## begin Provided data

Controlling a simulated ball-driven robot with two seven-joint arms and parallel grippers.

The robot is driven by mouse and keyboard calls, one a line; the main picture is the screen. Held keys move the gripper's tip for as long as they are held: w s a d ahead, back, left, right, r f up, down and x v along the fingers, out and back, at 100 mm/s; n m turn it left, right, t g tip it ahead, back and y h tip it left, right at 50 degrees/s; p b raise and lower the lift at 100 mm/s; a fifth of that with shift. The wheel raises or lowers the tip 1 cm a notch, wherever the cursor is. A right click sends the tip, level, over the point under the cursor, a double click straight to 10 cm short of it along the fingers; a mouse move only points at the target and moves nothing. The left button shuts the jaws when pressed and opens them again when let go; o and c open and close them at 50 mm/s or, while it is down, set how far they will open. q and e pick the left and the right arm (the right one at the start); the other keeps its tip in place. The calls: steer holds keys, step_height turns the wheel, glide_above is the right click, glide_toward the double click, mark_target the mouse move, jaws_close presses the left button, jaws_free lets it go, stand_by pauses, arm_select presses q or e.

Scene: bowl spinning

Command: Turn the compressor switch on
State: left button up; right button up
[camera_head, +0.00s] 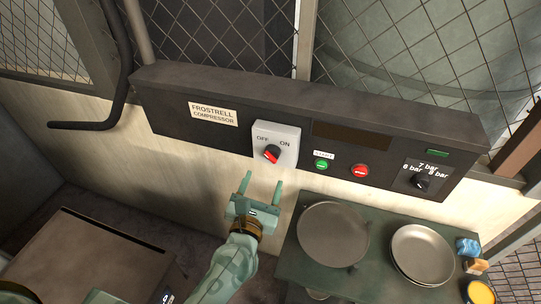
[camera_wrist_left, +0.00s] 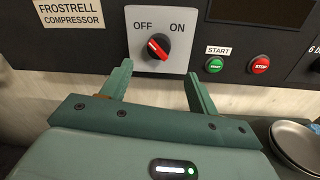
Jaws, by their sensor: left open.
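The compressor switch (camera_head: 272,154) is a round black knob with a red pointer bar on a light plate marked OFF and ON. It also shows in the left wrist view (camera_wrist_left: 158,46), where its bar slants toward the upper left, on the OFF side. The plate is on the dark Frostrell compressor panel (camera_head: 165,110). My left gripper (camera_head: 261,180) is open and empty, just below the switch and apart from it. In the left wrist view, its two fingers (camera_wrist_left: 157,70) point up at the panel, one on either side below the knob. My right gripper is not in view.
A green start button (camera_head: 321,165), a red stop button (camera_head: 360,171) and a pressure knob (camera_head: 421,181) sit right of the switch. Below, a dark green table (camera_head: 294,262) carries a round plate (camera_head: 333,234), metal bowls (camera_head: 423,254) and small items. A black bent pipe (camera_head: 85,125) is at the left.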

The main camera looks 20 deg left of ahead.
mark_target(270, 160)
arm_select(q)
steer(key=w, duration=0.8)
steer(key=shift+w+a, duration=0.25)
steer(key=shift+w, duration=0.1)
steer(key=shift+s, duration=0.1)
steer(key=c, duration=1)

## end Provided data

◆ **Challenge**
Give again, word for word, every line from the top of the data above to the line holding "[camera_wrist_left, +0.00s]", inclusive, with the pictures left out.

◆ **The answer**
Controlling a simulated ball-driven robot with two seven-joint arms and parallel grippers.

The robot is driven by mouse and keyboard calls, one a line; the main picture is the screen. Held keys move the gripper's tip for as long as they are held: w s a d ahead, back, left, right, r f up, down and x v along the fingers, out and back, at 100 mm/s; n m turn it left, right, t g tip it ahead, back and y h tip it left, right at 50 degrees/s; p b raise and lower the lift at 100 mm/s; a fifth of that with shift. The wheel raises or lowers the tip 1 cm a notch, wherever the cursor is. A right click sends the tip, level, over the point under the cursor, a double click straight to 10 cm short of it along the fingers; a mouse move only points at the target and moves nothing. The left button shuts the jaws when pressed and opens them again when let go; o and c open and close them at 50 mm/s or, while it is down, set how far they will open. q and e pick the left and the right arm (the right one at the start); the other keeps its tip in place. The calls: steer holds keys, step_height turns the wheel, glide_above is the right click, glide_toward the double click, mark_target the mouse move, jaws_close presses the left button, jaws_free lets it go, stand_by pauses, arm_select presses q or e.

Scene: bowl spinning

Command: Turn the compressor switch on
State: left button up; right button up
[camera_head, +0.00s] 
[camera_wrist_left, +0.00s] 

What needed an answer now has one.